==== DATASET RECORDS ====

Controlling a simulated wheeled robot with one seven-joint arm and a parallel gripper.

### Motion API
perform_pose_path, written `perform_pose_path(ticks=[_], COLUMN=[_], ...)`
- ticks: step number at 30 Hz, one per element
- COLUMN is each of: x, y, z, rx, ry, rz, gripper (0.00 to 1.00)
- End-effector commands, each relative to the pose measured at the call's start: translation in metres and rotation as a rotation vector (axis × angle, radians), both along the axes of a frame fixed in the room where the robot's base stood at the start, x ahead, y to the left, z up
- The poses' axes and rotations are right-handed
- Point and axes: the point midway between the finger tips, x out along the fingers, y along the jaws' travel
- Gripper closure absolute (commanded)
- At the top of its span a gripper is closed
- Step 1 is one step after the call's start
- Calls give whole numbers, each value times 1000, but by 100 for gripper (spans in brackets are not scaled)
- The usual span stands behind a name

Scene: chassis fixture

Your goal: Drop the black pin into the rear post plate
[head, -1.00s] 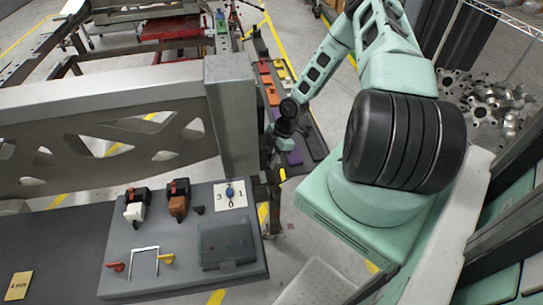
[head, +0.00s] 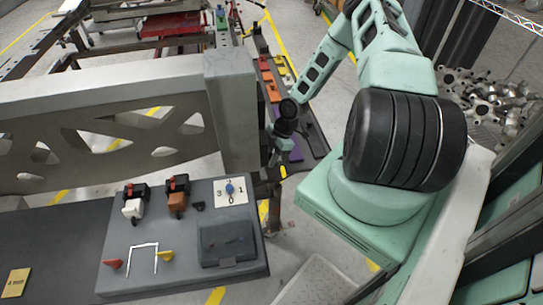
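My gripper (head: 277,150) hangs at the end of my arm beside the grey upright post (head: 232,120), over the near end of the dark rail of coloured plates. It is small and dark here, and its fingers are partly lost against the rail and post. I cannot tell whether it is open or holds anything. I cannot make out the black pin. I cannot tell which plate is the rear post plate. A purple plate (head: 293,153) lies just right of the gripper, and orange plates (head: 270,85) lie farther back.
A large grey frame beam (head: 100,110) blocks the left side. A grey panel (head: 150,225) in front carries levers, a knob plate (head: 231,191) and a dark box (head: 227,243). A bin of metal parts (head: 485,100) stands at right.

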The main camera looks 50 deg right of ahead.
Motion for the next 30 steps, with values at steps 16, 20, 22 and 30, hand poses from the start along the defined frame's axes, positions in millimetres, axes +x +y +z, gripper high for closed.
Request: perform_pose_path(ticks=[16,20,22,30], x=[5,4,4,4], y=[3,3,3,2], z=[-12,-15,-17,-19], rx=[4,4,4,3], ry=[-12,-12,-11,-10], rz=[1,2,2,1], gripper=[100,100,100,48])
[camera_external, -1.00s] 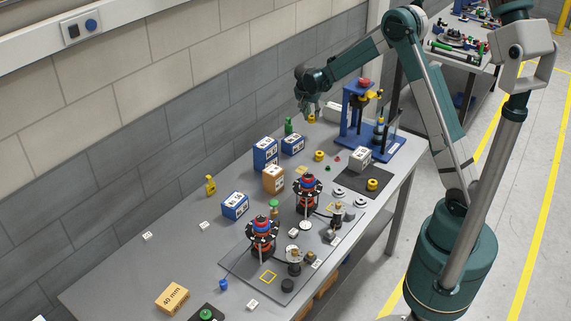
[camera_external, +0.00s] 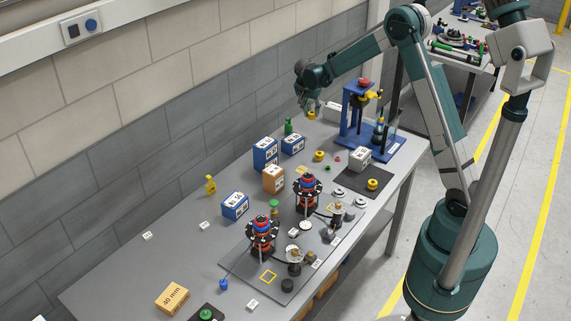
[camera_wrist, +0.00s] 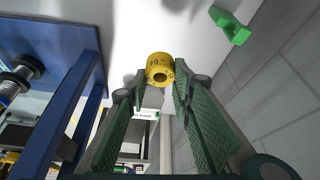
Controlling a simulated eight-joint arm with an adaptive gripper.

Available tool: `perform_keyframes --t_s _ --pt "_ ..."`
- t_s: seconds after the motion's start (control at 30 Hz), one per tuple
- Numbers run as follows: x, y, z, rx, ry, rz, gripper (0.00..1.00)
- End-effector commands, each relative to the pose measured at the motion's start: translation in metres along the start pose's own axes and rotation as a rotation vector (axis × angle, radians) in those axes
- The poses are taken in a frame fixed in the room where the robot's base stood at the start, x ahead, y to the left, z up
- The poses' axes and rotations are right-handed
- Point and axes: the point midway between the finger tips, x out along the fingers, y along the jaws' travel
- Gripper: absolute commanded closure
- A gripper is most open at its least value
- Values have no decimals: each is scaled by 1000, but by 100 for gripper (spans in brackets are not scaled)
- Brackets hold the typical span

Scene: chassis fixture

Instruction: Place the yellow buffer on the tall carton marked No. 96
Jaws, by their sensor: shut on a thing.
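My gripper (camera_external: 310,107) is shut on a yellow buffer (camera_external: 311,114), a short ring with a dark hole, and holds it above the far part of the bench. In the wrist view the buffer (camera_wrist: 160,64) sits between the fingertips of my gripper (camera_wrist: 161,82). Marked cartons stand to the left of and nearer than my gripper: a tall blue one (camera_external: 262,157), a lower blue one (camera_external: 292,146), a tan one (camera_external: 273,184) and another blue one (camera_external: 234,208). Their numbers are too small to read, so I cannot tell which is No. 96.
A blue press frame (camera_external: 349,117) stands close right of my gripper. A green part (camera_external: 289,127) stands to its left and shows in the wrist view (camera_wrist: 229,24). Other yellow rings (camera_external: 319,156) (camera_external: 372,184) and a white carton (camera_external: 361,160) lie nearer. The wall runs along the left.

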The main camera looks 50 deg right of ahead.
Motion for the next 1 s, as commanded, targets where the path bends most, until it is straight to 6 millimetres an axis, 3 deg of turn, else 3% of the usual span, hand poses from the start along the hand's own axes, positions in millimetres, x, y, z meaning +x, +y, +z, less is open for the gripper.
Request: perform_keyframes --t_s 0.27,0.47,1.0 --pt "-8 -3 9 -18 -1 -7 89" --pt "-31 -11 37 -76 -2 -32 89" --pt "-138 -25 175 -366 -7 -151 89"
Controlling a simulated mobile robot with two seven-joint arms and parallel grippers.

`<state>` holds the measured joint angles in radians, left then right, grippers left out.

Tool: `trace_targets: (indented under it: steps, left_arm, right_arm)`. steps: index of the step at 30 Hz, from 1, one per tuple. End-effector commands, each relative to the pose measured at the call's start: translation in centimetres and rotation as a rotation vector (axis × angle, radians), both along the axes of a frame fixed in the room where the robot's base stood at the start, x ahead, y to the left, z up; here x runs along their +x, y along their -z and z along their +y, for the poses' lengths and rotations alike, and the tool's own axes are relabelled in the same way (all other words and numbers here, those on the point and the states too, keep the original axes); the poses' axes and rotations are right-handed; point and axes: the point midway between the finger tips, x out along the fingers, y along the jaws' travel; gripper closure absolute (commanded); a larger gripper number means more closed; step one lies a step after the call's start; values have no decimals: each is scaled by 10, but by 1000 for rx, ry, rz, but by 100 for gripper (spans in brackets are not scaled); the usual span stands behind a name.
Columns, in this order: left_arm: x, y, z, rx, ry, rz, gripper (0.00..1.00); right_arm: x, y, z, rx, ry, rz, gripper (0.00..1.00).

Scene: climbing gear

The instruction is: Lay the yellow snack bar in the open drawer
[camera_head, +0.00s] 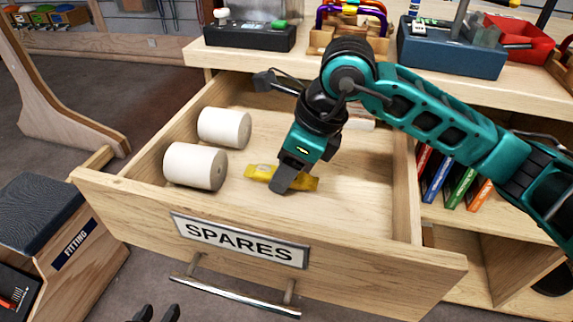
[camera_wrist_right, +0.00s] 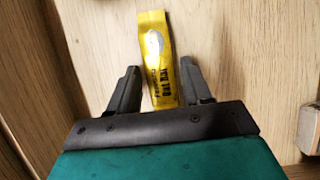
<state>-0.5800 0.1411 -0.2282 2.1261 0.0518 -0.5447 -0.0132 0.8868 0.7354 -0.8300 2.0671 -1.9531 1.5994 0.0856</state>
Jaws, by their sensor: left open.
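The yellow snack bar (camera_head: 262,172) lies in the open drawer (camera_head: 345,205), toward its front. In the right wrist view the bar (camera_wrist_right: 157,50) is over the pale wood, between the two fingers. My right gripper (camera_head: 285,182) reaches down into the drawer at the bar and hides its middle. Its fingers (camera_wrist_right: 158,88) stand apart on both sides of the bar, with a visible gap at the left one; I see no firm grip. My left gripper (camera_head: 156,313) shows only as two dark, parted tips at the bottom edge, outside the drawer, with nothing seen between them.
Two white rolls (camera_head: 195,165) (camera_head: 224,128) lie in the drawer's left part. Another white thing (camera_head: 358,124) is partly hidden behind my right arm. The drawer front bears a SPARES label (camera_head: 240,240). The drawer's right part is bare. Boxes (camera_head: 452,48) stand on the bench above.

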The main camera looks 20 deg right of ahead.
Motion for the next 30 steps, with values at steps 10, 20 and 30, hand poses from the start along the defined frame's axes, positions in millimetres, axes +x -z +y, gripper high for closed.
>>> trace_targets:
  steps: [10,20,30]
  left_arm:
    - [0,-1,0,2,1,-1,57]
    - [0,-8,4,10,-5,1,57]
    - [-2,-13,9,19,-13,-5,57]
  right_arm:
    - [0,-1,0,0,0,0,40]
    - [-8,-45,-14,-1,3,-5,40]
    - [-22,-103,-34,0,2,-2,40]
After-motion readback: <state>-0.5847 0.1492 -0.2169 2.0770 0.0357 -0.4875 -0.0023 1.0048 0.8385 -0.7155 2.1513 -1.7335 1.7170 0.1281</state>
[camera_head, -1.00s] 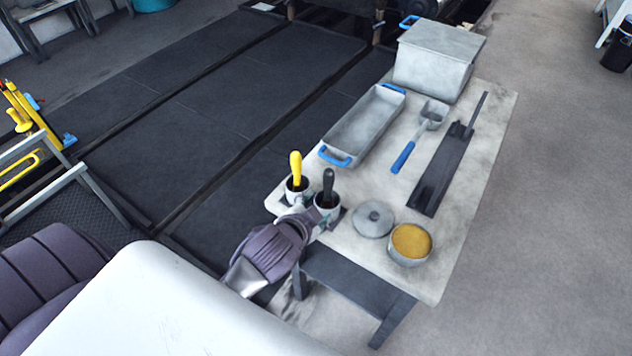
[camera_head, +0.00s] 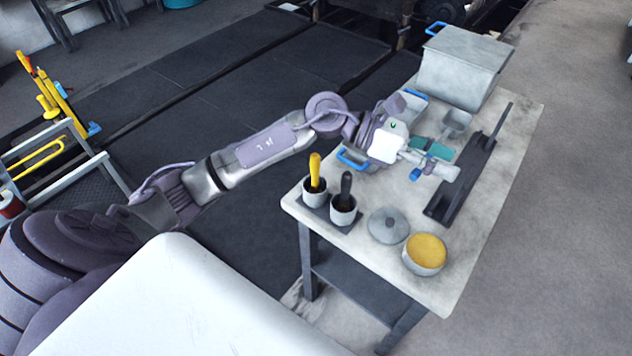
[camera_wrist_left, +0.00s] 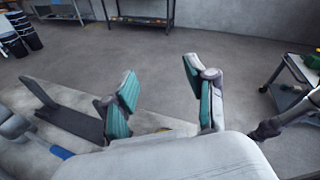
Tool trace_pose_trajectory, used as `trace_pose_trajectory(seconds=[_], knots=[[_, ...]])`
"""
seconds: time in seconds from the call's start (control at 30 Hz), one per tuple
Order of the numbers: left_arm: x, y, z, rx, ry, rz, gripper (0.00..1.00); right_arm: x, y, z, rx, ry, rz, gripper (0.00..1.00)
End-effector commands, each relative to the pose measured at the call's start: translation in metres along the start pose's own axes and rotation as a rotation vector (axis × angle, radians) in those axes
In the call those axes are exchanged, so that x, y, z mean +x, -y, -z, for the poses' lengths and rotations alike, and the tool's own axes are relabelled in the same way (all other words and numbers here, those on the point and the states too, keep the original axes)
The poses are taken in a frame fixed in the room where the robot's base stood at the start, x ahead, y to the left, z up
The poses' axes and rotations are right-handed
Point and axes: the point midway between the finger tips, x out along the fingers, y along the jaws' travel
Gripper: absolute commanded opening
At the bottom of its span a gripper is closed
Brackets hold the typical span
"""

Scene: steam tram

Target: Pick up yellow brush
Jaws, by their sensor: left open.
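The yellow brush (camera_head: 315,172) stands upright, handle up, in a light cup (camera_head: 314,195) at the near left corner of the table (camera_head: 375,262). A black-handled brush (camera_head: 346,186) stands in a second cup (camera_head: 343,213) beside it. My left gripper (camera_head: 440,160) is over the table, to the right of and beyond the yellow brush and well apart from it. Its teal-padded fingers are spread and empty, as the left wrist view (camera_wrist_left: 160,98) also shows. The yellow brush cannot be made out in the wrist view. My right gripper is not seen.
A grey lidded pot (camera_head: 388,227) and a bowl of yellow-brown material (camera_head: 424,256) sit at the near side. A dark long tool (camera_head: 463,180) lies on the right. A grey box (camera_head: 460,70) stands at the far end. My arm partly hides a blue-handled tray and scoop.

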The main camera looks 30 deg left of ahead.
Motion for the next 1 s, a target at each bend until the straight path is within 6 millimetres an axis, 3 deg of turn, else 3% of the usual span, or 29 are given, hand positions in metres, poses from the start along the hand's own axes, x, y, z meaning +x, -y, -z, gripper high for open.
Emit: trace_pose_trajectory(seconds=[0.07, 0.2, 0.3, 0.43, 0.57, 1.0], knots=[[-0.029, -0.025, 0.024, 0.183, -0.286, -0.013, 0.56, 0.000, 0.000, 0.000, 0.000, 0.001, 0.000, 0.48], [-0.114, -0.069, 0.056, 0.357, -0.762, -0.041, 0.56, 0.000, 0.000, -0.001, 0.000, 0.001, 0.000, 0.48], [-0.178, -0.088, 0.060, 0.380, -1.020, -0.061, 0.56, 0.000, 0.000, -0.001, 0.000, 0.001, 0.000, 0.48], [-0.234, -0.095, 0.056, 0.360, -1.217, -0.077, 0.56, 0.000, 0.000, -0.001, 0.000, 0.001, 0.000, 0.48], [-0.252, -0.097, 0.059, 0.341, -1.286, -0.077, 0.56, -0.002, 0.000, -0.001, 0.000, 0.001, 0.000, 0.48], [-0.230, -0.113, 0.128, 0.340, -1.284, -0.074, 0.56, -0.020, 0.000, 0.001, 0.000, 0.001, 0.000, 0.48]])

====

• [REQUEST]:
Write down exactly what the lines above say, from the line holding "- Calls give" through the line holding "[head, -1.00s]", and nothing more. Do not copy the pictures.

• [TASK ANSWER]:
- Calls give whole numbers, each value times 1000, but by 100 for gripper (spans in brackets are not scaled)
- The usual span stands behind a name

Scene: chassis fixture

Your goal: Drop the black pin into the rear post plate
[head, -1.00s] 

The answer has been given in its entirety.